Política

Alaska: Donde los gigantes se dieron la mano

Por Carlos Manuel Estefanía Aulet.

El viento helado bajaba desde las montañas y la tundra parecía contener la respiración. Allí, en un rincón del mundo donde Oriente y Occidente casi se rozan, se produjo un gesto que pasará a la memoria de la historia: Donald Trump y Vladímir Putin se encontraron frente a frente. No fue en Moscú ni en Washington, sino en Alaska, esa tierra que une y separa a la vez, donde las fronteras son geográficas, pero también simbólicas. No por gusto Putin recordó aquello de lo que nunca hablaba la historiografía soviética, el puente de suministros norteamericanos con base en Alaska a la URSS durante la segunda guerra mundial. Un apoyo sin el cual la victoria de Stalin contra Hitler habría sido imposible, por cierto.

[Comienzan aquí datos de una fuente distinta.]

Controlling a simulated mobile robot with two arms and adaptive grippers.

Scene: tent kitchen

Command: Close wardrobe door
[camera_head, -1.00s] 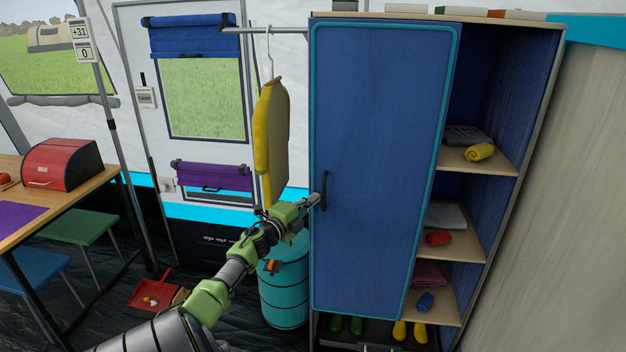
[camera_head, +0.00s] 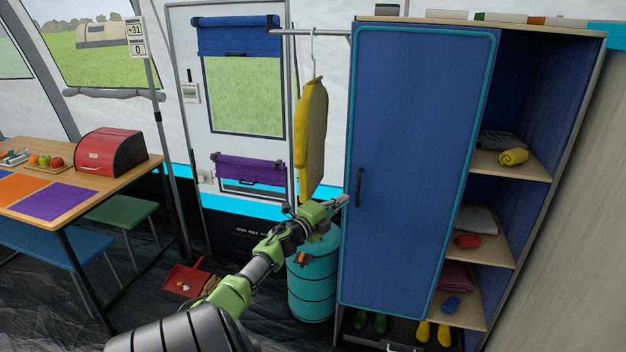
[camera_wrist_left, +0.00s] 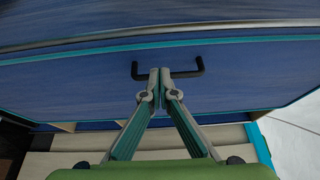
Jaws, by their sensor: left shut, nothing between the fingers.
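The wardrobe (camera_head: 583,128) stands at the right in the head view. Its blue door (camera_head: 415,150) with teal trim covers the left part of the front, and the shelves to the right are exposed. The dark door handle (camera_head: 359,187) is near the door's left edge. My left gripper (camera_head: 345,200) is shut and empty, just left of the handle. In the wrist view the shut fingertips (camera_wrist_left: 166,73) overlap the middle of the handle (camera_wrist_left: 196,69), in front of the blue door; I cannot tell whether they touch it. My right gripper is not in view.
The shelves hold folded cloths and a yellow roll (camera_head: 513,157). A yellow garment (camera_head: 312,135) hangs left of the wardrobe, above a teal barrel (camera_head: 312,285). A table (camera_head: 125,178) with a red box (camera_head: 110,152) is at the left. A red dustpan (camera_head: 185,282) lies on the floor.

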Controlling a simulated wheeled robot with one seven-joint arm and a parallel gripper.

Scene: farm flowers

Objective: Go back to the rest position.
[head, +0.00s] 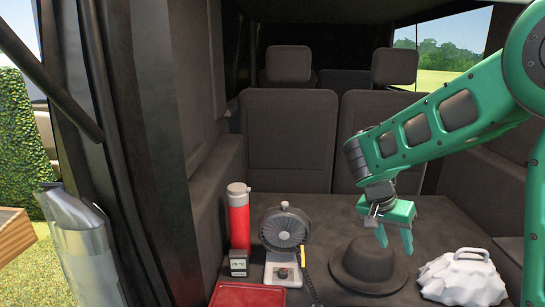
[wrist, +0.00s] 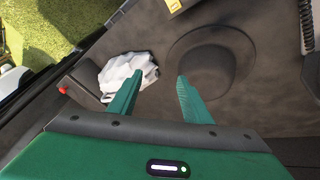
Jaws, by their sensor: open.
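My gripper (head: 395,236) is green and hangs above the black hat (head: 369,265) on the dark cargo floor of a vehicle. Its jaws are open and nothing is between them. In the wrist view my gripper (wrist: 160,92) shows two green fingers spread apart, with the hat (wrist: 212,60) beyond the right finger and a crumpled white bag (wrist: 122,72) beyond the left one. My green arm reaches in from the right in the head view.
The white bag (head: 463,277) lies right of the hat. Left of it stand a fan (head: 286,230), a red bottle (head: 238,218), a small digital clock (head: 238,263) and a red tray (head: 247,295). Seats (head: 290,140) close off the back. The vehicle's side wall rises at left.

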El escenario elegido, la base militar conjunta de Elmendorf-Richardson, se convirtió en un teatro de poder. Ni la orden de arresto internacional contra Putin ni las sanciones que pesan sobre Rusia pudieron impedir que el líder del Kremlin pisara suelo occidental. Allí estaba, rodeado de sus hombres de confianza, Serguéi Lavrov y Yuri Ushakov, caminando junto al expresidente de Estados Unidos, rodeados ambos de banderas, himnos y desfiles militares. Era una imagen impensada, un choque de símbolos que, en segundos, dio la vuelta al mundo.

La sombra de Ucrania

Sobre la mesa reposaba un tema ineludible: la guerra en Ucrania, esa herida abierta que desde 2022 desgarra a Europa y mantiene al planeta en vilo. Trump pidió un alto el fuego inmediato, insistiendo en que Kiev no debía ceder territorios. Putin respondió con firmeza que las “preocupaciones legítimas de Rusia” eran innegociables y que el equilibrio de seguridad europeo debía restablecerse con nuevas líneas sobre el mapa.

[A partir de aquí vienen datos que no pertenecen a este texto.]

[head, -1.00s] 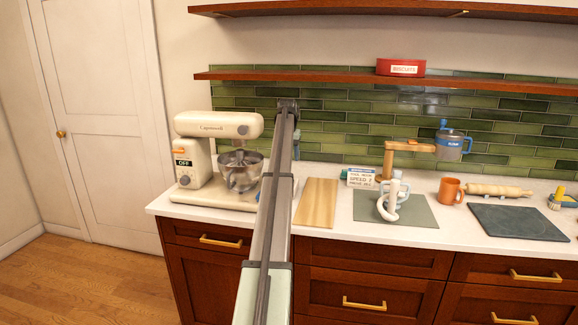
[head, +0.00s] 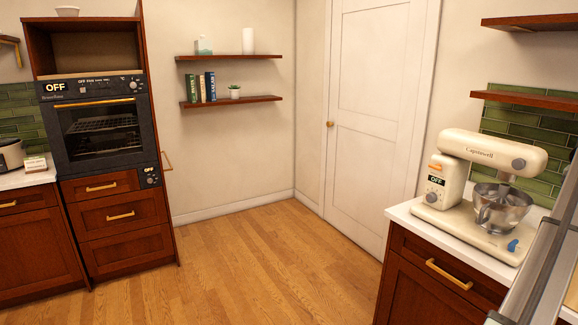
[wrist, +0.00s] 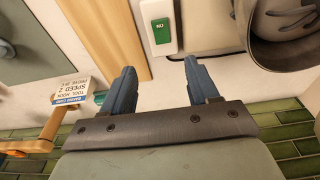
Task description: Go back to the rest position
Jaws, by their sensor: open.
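My gripper (wrist: 160,84) shows in the wrist view with its two blue fingers apart and nothing between them. It is over the white counter near the green tile wall. In the head view only a pale part of my arm shows at the right edge; my gripper is not seen there. The cream stand mixer (head: 480,185) is on the counter beside my arm, with a steel bowl (head: 502,208) and a sign reading OFF. The bowl also shows at the upper right of the wrist view (wrist: 285,38).
In the wrist view, a white block with a green label (wrist: 161,30) lies ahead of the fingers. A wooden board (wrist: 108,32), a printed card (wrist: 80,88) and a grey-green mat (wrist: 35,40) are to the left. An oven (head: 100,130) stands far left; the wooden floor (head: 250,260) is clear.

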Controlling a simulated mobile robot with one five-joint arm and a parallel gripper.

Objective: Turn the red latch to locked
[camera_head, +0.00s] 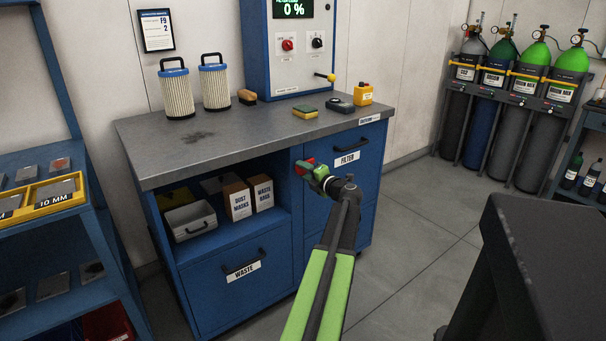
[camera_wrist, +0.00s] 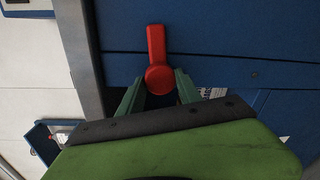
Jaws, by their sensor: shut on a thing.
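The red latch (camera_wrist: 156,45) shows in the wrist view as a round hub with a straight lever pointing up in that picture. In the head view the latch (camera_head: 307,164) is a small red piece at the front of the blue cabinet, left of the door labelled FILTER (camera_head: 370,160). My gripper (camera_wrist: 160,84) has its two green fingers on either side of the round hub and is shut on the latch. In the head view my gripper (camera_head: 314,172) partly covers the latch. I cannot read any lock mark.
The grey bench top (camera_head: 200,150) holds two filters (camera_head: 176,92), a sponge (camera_head: 305,111) and a yellow box (camera_head: 363,94). An open shelf with boxes (camera_head: 237,200) lies left of the latch. A dark table (camera_head: 550,260) stands at right, with clear floor between.

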No hubo acuerdo. Ni tregua, ni firma, ni paz inmediata. Pero, paradójicamente, tampoco hubo ruptura. En lugar de ello, los dos líderes se declararon satisfechos, calificando el encuentro como “productivo”. Palabra ambigua, pero cargada de potencial: un hilo de comunicación había sido tejido en medio del hielo.

El gesto y la palabra

La rueda de prensa posterior dejó una de esas frases destinadas a la posteridad. “Si yo hubiera estado en la Casa Blanca, esta guerra nunca habría empezado”, proclamó Trump con su habitual teatralidad. Putin, que rara vez otorga crédito a sus interlocutores occidentales, no dudó en asentir, confirmando las palabras de su anfitrión.

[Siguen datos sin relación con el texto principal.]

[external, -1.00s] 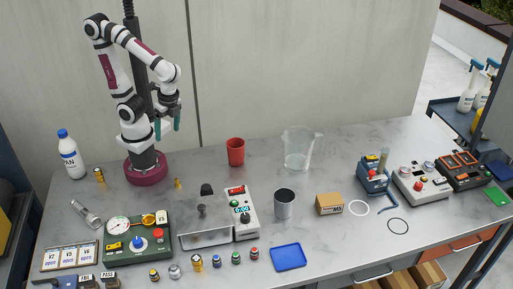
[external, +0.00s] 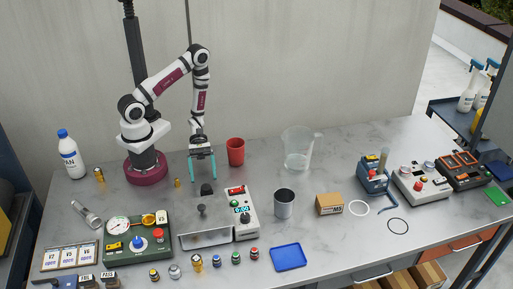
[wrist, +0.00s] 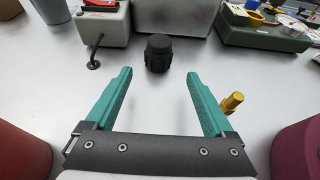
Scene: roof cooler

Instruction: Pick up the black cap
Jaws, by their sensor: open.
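The black cap (external: 207,189) stands on the grey table behind the metal box, below my gripper. In the wrist view the ribbed black cap (wrist: 158,53) stands upright, just beyond the fingertips and roughly centred between them. My gripper (external: 203,180) is open and empty, with its teal fingers pointing down over the table. In the wrist view the two teal fingers (wrist: 159,77) are wide apart, with bare table between them.
A brass fitting (wrist: 232,102) stands beside the right finger in the wrist view. A red cup (external: 236,152) is to the right of my gripper.

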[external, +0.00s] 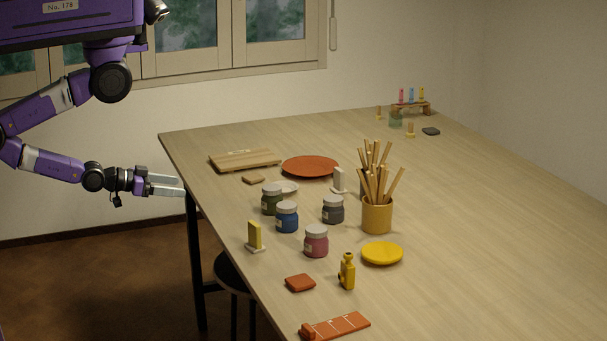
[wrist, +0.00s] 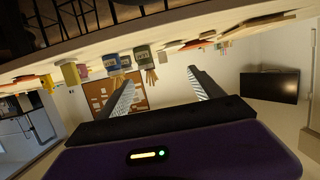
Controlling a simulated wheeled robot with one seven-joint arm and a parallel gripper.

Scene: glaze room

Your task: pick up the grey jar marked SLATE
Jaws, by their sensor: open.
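The grey jar (external: 333,212) with a pale lid stands upright on the table, at the right of a cluster of jars. Its label is too small to read. A green jar (external: 271,202) and a blue jar (external: 287,219) stand to its left, and a pink jar (external: 316,244) stands nearer the camera. My gripper (external: 181,185) is open and empty at the table's left edge, well left of the jars. In the wrist view my gripper (wrist: 160,78) shows two parted fingers with nothing between them. The blue jar (wrist: 113,62) shows there upside down; I cannot pick out the grey jar surely.
A cup of wooden sticks (external: 377,217) stands close right of the grey jar. A small upright block (external: 339,180) stands behind it. A yellow disc (external: 382,253), a yellow bottle (external: 347,272) and a yellow upright block (external: 254,236) stand nearby. The table's right side is clear.

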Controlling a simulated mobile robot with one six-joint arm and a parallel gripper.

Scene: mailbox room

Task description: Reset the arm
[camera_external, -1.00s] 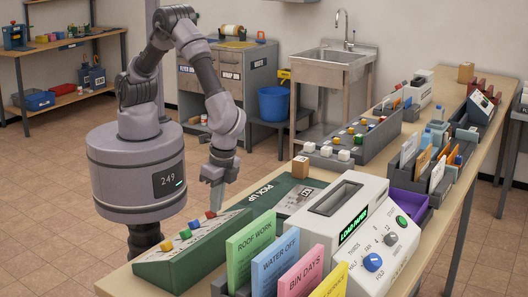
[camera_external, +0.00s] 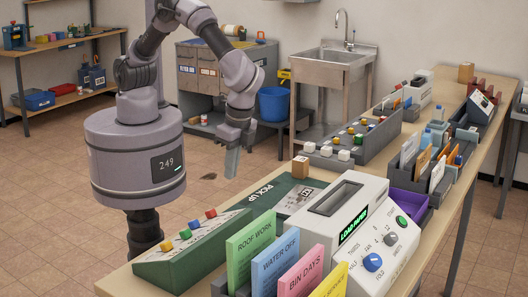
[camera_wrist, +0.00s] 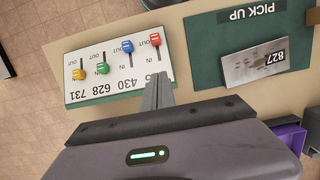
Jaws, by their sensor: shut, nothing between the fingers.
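My gripper (camera_external: 231,165) hangs pointing down, shut and empty, at the back edge of the table, above and apart from the green pick-up mat (camera_external: 262,207) and the lever box (camera_external: 190,250). In the wrist view the shut fingers (camera_wrist: 158,90) reach in front of the lever box (camera_wrist: 90,60). Its yellow (camera_wrist: 78,73), green (camera_wrist: 102,67), blue (camera_wrist: 127,46) and red (camera_wrist: 155,39) levers show there, with the yellow and green ones further left and lower in the picture. My arm is bent at the elbow over the floor behind the table.
A grey card marked 827 (camera_wrist: 265,62) lies on the mat. Button panels and trays line the table behind. The air around my gripper is clear.

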Ese instante, esa coincidencia inesperada, fue como un relámpago en la tormenta. Por primera vez desde el inicio del conflicto, el mundo vio a los dos protagonistas más imprevisibles del tablero global hablar en sintonía sobre la posibilidad de otro destino.

 

Voces en contra, ecos de protesta

No todos celebraron el encuentro. En las calles de Anchorage, decenas de manifestantes alzaron carteles con consignas que acusaban a Putin de criminal y a Trump de cómplice. Banderas ucranianas ondeaban bajo la lluvia ligera, recordando que la guerra seguía ardiendo a miles de kilómetros de distancia.

En Europa, los gobiernos reaccionaron con cautela. Algunos vieron en la cumbre un resquicio de esperanza, otros la interpretan como un movimiento unilateral de Trump que podía debilitar la unidad occidental frente a Moscú. Pero nadie pudo ignorar el poder de la imagen que había recorrido el planeta: Putin y Trump juntos, dialogando, sonriendo, estrechando manos.

 

La intimidad del poder

Más allá de las posturas, lo que marcó la diferencia fue la cercanía personal. Lejos de las frías formalidades diplomáticas, Trump y Putin se mostraron como viejos conocidos. El republicano incluso invitó al ruso a recorrer en su limusina presidencial parte del trayecto, un gesto que parecía sacado de una película política y que sorprendió a propios y extraños.

Ese vínculo personal suavizó el tono de la reunión. No derribó muros de inmediato, pero sí abrió puertas para el futuro. Se habla ya de una próxima cita en Moscú, una idea que hasta hace unos meses habría parecido absurda.

 

Alaska como metáfora

El encuentro fue más que una reunión política. Fue una representación cargada de símbolos. Putin, aislado durante años, rompía su cerco internacional. Trump, ávido de mostrar que es capaz de negociar lo que otros no han logrado, se erigía como mediador de una guerra que ha puesto al mundo al borde del abismo.

En la práctica, no se levantaron sanciones, no se firmaron tratados, no se pactó el fin de la guerra. Pero lo que sí se logró fue romper el silencio. Y en la historia de las relaciones entre potencias, a veces un gesto basta para torcer el rumbo.

 

Conclusión: la grieta en el hielo

La cumbre de Alaska no fue la paz, pero fue su presagio. Fue la grieta en el hielo eterno que separa a Washington de Moscú. Allí, donde las montañas vigilan un océano helado, dos hombres poderosos decidieron, aunque fuera por unas horas, abandonar la confrontación y apostar por la palabra.

Quizá los libros de historia recuerden este día no por los acuerdos que no se firmaron, sino por la imagen que se proyectó: la de dos gigantes enfrentados que, en la tierra del frío y el silencio, decidieron darse la mano.

Alaska quedará grabada como el lugar donde el hielo empezó a quebrarse. Y en ese resquicio de diálogo, el mundo entero volvió a soñar con la posibilidad de la paz.

Carlos M. Estefanía Aulet, es un disidente cubano radicado en Suecia.